Before/After modification (click for animation):

blogentry-18366-14217593820171_thumb.gif

I noticed low gas gauge readings. When I looked at the sending unit in my 240Z gas tank I saw that it has a worn curved track across the coil of resistance wire where the copper float arm connector slides across the coil. The sending unit I have must be original gauging from the large amount of wear on the wire. Since the rest of the unit looked good I figured I could significantly increase the life of the sending unit by shortening the copper arm just enough so that the arm contact point slides over the wire on a different part of the wire where the wire is not worn at all. The steps I used for this were:

1. With the unit out of the tank and disconnected from the car, I measured the resistance at the two connectors that go to the car at max/min travel of the float arm. Mine was close to 8 and 90 ohms. I used this info when completed to verify proper operation.

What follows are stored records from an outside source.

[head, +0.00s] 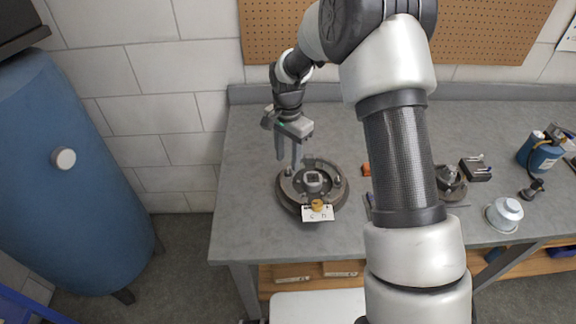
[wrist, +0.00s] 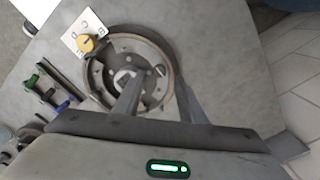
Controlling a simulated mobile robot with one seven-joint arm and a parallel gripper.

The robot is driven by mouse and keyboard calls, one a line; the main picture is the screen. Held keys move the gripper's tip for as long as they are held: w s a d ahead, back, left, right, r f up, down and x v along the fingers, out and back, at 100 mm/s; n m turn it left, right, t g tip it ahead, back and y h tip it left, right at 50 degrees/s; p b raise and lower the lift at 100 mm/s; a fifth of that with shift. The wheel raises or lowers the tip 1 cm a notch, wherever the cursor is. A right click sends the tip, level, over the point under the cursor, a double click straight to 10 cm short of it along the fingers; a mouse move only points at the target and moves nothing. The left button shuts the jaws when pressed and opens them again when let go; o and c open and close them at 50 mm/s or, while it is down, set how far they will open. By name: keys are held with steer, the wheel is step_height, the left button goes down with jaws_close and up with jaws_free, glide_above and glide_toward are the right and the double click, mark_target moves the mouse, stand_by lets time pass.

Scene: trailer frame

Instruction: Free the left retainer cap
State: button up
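A round dark brake assembly (head: 284,199) lies on the grey bench, with a central hub (head: 313,178) and several small fittings. A small light fitting (head: 288,172) stands on its left side in the head view; it may be the left retainer cap. My gripper (head: 287,161) is open, pointing down at that left side, its tips seemingly just above or beside the fitting. In the wrist view, my gripper (wrist: 157,84) has its fingers spread, with a small fitting (wrist: 160,70) showing between them. I cannot tell whether they touch anything. The cap's underside is hidden.
A white card (head: 318,215) with a yellow knob (head: 317,204) sits at the assembly's front edge. Right of my arm are a smaller assembly (head: 450,180), a white bowl (head: 505,214) and a blue canister (head: 540,155). The bench's left end is clear.

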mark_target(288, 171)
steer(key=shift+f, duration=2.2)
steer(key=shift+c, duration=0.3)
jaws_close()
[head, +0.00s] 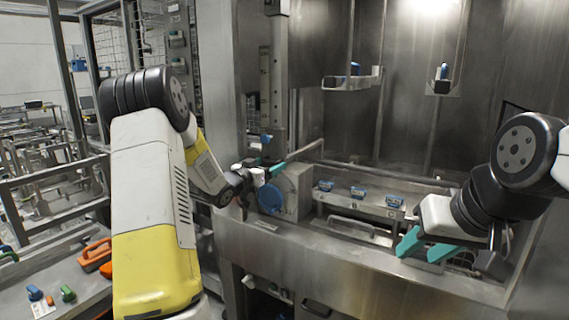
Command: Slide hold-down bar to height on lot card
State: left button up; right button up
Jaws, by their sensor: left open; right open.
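My left gripper (262,174) is at the left end of the washer opening, open, with a teal fingertip beside a grey bar (303,151) that slants up to the right. This looks like the hold-down bar; whether the gripper touches it is unclear. A vertical metal rail with a marked strip (265,85) stands above, with a small blue knob (266,138) at its lower part. My right gripper (424,247) is open and empty over the front ledge at the right, its teal fingers spread. I cannot make out a lot card or any readable height.
Several blue-and-white items, one of them a blue piece (358,191), sit on a metal shelf (345,205) inside the washer. A round blue disc (269,197) is below my left gripper. Small brackets (348,82) hang above. Orange handles (95,255) lie on a left bench.

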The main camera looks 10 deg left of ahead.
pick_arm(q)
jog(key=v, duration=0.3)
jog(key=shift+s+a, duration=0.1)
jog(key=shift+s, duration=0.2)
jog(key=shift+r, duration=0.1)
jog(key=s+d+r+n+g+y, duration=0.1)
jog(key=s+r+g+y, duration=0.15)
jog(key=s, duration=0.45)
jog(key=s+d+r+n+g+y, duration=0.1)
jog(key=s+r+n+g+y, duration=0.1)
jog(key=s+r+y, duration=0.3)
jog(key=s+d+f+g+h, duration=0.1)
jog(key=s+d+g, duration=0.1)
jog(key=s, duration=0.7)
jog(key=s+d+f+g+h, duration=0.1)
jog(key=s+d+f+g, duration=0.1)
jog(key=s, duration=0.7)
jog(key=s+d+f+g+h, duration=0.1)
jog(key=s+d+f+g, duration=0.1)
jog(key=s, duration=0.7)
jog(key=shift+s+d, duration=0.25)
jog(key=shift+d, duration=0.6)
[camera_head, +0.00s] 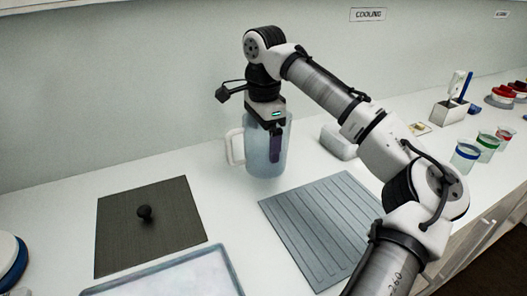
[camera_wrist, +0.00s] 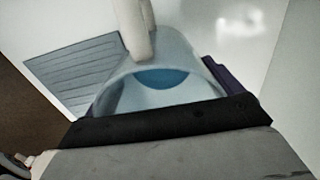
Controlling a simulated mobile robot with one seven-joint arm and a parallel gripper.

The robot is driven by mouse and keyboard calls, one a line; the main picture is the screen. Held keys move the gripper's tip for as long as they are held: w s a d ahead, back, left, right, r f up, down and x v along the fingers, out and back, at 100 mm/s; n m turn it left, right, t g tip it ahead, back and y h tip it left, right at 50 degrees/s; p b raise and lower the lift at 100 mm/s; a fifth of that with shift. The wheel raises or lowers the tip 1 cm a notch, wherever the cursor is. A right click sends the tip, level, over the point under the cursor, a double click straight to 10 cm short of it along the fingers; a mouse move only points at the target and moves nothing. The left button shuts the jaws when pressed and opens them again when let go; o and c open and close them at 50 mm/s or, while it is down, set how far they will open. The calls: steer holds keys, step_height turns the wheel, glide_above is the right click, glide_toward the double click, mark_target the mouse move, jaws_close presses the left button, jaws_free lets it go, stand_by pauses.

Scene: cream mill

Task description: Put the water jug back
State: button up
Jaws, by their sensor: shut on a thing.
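The water jug (camera_head: 262,160) is a clear bluish vessel with a pale handle on its left side, upright near the back wall. In the wrist view the jug (camera_wrist: 180,98) shows its open mouth, with blue water inside and the handle toward the top. My gripper (camera_head: 274,150) comes down from above and is shut on the jug, with a dark finger against its near side. I cannot tell whether the jug's base touches the white counter.
A grey ribbed mat (camera_head: 322,222) lies right of and nearer than the jug. A dark square board with a black knob (camera_head: 145,212) lies to the left. A pale-rimmed tray (camera_head: 222,262) is in front. Colour-banded beakers (camera_head: 466,156) stand at the right. A light block (camera_head: 338,144) sits behind my arm.

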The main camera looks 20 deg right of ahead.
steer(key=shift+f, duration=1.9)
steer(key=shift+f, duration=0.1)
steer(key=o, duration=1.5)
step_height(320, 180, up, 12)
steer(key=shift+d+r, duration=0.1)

2. I remove the protective flat cover over the coil that is held in place by three tabs. I straightened the one tab that is twisted after it goes through a small slot. Once it releases the other two will slide out.

3. I marked a small dot on the coil using a marks a lot or similar in line with the very end of the copper arm as it swung in both extremes of direction.

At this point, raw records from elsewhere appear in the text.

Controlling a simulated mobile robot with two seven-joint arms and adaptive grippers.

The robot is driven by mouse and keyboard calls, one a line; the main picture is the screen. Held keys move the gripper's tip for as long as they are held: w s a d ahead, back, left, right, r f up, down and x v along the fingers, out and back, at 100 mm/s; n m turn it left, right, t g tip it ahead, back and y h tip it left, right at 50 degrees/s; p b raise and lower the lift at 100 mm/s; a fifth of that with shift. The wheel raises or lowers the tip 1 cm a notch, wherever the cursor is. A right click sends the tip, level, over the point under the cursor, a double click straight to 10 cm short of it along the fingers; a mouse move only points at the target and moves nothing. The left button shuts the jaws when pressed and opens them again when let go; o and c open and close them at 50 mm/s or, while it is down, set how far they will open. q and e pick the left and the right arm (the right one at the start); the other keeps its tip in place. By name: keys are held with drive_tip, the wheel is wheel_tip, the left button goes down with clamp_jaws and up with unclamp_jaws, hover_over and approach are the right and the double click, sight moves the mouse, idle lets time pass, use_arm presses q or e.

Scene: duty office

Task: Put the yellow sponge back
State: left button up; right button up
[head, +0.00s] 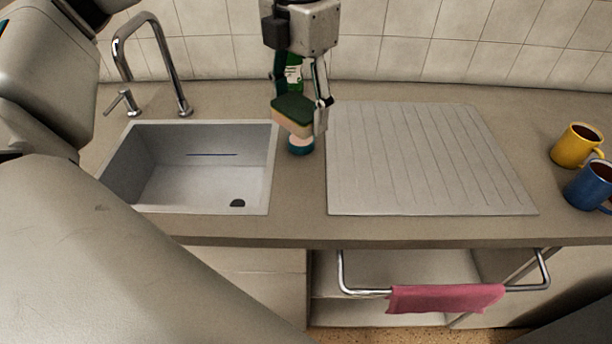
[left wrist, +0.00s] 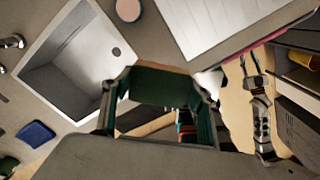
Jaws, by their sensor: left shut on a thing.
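The sponge (head: 292,117) has a dark green top and a yellow-tan body. My left gripper (head: 305,108) is shut on it and holds it, tilted, just right of the sink. In the left wrist view the sponge's green face (left wrist: 160,84) spans between the fingers. A small round teal-and-white thing (head: 300,145) stands on the counter below the sponge in the head view. Its round top (left wrist: 128,9) shows pinkish in the left wrist view. What seems to be my right gripper (left wrist: 251,75) shows small at the right of the left wrist view; its jaws are unclear.
The sink (head: 202,170) and its tap (head: 182,105) are on the left. A bare ribbed drainboard (head: 425,160) lies right of the sponge. A green bottle (head: 291,72) stands behind the gripper. Yellow (head: 573,148) and blue (head: 588,186) mugs stand far right. A pink cloth (head: 445,298) hangs on a rail.

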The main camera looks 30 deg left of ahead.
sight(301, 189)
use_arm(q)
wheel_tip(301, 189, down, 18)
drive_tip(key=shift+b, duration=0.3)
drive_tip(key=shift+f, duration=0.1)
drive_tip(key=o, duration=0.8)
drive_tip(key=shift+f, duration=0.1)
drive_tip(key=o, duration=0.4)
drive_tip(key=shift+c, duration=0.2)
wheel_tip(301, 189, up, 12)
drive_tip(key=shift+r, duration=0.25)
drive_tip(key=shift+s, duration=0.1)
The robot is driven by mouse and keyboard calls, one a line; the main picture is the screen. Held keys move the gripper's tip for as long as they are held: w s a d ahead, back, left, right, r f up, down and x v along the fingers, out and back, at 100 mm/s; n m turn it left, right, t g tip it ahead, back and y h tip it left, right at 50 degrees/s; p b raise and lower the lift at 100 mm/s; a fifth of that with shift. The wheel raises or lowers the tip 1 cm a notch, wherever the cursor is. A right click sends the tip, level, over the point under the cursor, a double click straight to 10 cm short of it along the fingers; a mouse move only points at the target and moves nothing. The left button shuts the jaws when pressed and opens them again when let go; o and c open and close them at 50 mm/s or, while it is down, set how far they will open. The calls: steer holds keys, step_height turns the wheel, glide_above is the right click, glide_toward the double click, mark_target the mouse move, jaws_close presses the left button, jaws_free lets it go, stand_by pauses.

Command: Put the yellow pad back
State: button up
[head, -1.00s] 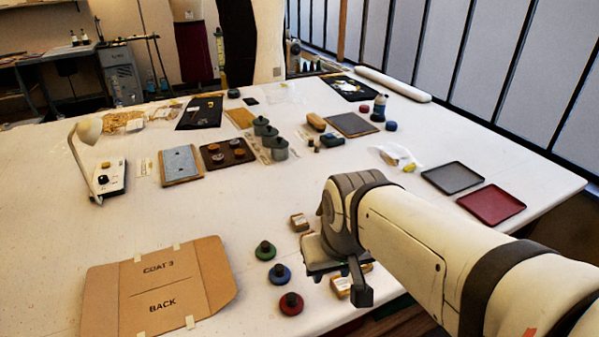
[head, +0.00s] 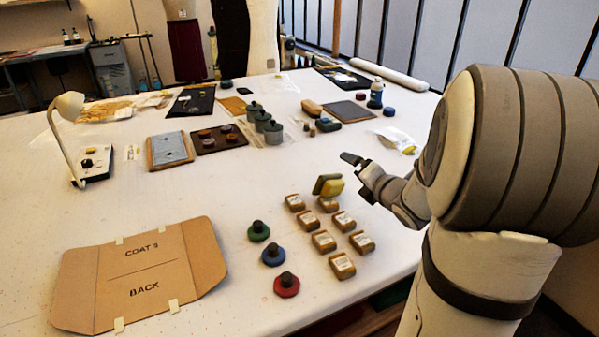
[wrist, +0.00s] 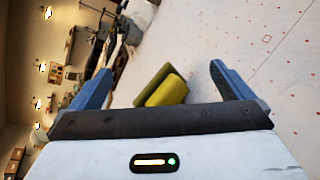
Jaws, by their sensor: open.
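The yellow pad (head: 334,187) has a yellow block face against a darker olive part (head: 321,184). In the head view it appears tilted above or against the back of a group of small wooden blocks; I cannot tell what supports it. My gripper (head: 357,176) is open just to its right. In the wrist view the pad (wrist: 170,90) shows in front of the palm, between the two spread blue-grey fingers of my gripper (wrist: 161,72). Neither finger visibly touches it. Green (head: 258,231), blue (head: 274,255) and red (head: 287,285) round pads with dark knobs stand in a row.
Several labelled wooden blocks (head: 323,241) stand close together below the pad. A cardboard pattern (head: 140,275) lies at front left. A brown tray (head: 232,146), grey pots (head: 272,136) and a lamp (head: 65,105) stand farther back. White table between is clear.

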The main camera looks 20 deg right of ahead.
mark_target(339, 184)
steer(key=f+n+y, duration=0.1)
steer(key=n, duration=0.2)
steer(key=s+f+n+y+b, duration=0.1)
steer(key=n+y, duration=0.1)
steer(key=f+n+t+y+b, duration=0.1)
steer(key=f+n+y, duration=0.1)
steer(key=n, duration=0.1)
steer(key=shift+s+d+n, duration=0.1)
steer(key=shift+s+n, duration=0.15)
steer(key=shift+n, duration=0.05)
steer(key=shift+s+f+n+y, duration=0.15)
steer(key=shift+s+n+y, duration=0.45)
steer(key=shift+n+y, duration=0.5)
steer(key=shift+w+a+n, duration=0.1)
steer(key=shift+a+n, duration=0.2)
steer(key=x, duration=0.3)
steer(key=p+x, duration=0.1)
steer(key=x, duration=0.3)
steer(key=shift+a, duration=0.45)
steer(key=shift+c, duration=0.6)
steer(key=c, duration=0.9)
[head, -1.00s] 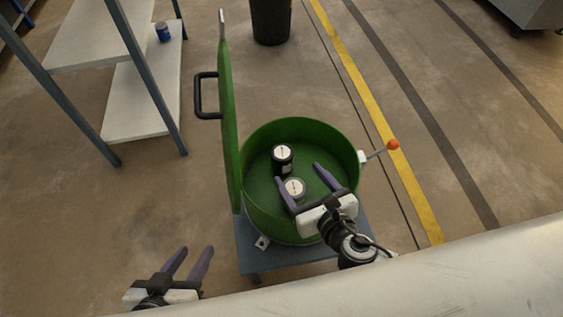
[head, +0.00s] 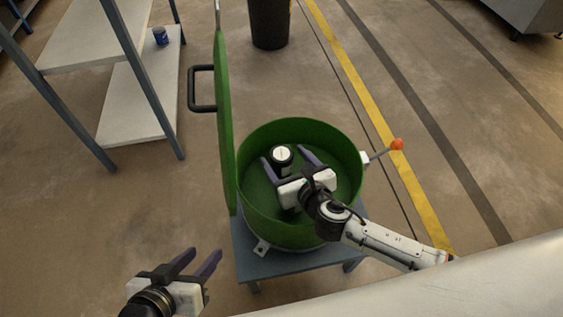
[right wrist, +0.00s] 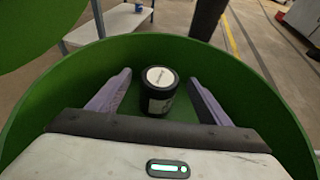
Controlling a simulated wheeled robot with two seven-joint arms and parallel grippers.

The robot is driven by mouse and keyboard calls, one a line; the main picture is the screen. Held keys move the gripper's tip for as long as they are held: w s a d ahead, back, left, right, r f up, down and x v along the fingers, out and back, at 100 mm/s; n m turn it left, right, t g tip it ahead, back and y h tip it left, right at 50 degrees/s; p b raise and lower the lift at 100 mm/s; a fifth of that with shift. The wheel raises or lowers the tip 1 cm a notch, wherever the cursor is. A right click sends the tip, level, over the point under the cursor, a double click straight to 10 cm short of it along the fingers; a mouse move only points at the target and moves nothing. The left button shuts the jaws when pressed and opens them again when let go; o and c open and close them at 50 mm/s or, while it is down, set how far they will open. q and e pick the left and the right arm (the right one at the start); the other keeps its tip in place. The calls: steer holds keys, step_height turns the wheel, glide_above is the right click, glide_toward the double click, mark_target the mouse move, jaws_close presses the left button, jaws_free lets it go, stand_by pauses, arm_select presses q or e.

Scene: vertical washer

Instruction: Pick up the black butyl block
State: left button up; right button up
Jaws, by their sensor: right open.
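The black butyl block (head: 281,155) is a dark cylinder with a white round label on top, standing upright inside the green washer drum (head: 345,150). In the right wrist view the block (right wrist: 158,92) stands between and ahead of the fingers, with a pale label on its side too. My right gripper (head: 289,160) is inside the drum, open, with its purple fingers either side of the block and apart from it in the right wrist view. My left gripper (head: 203,258) is open and empty, outside the drum at the lower left.
The drum's green lid (head: 226,120) stands open on the left with a black handle (head: 200,88). A lever with an orange knob (head: 397,144) sticks out right. A shelf (head: 140,110) with a blue can (head: 160,36) is at left. A dark bin (head: 269,22) stands behind.

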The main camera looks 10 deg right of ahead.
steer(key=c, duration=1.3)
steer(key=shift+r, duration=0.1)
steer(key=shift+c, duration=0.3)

4. I loosened the set screw allowing the copper arm to swing over a wider range of motion than before.

5. I shortened the effective length of the copper arm by bending it up and then down so that it is shorter. It wound up looking like this:

________/\________

It was sticking up in the air at this point, this is how I fixed that.

6. I adjusted the pressure on the arm so it contacts the coil at a gentle but slightly firm pressure. The pressure can be adjusted by swinging the arm over the end of the assembly and pushing down to over extend it. I noted that the arm approached the coil at the same angle as before and that the new position of the contact point is now on new wire that had not been worn.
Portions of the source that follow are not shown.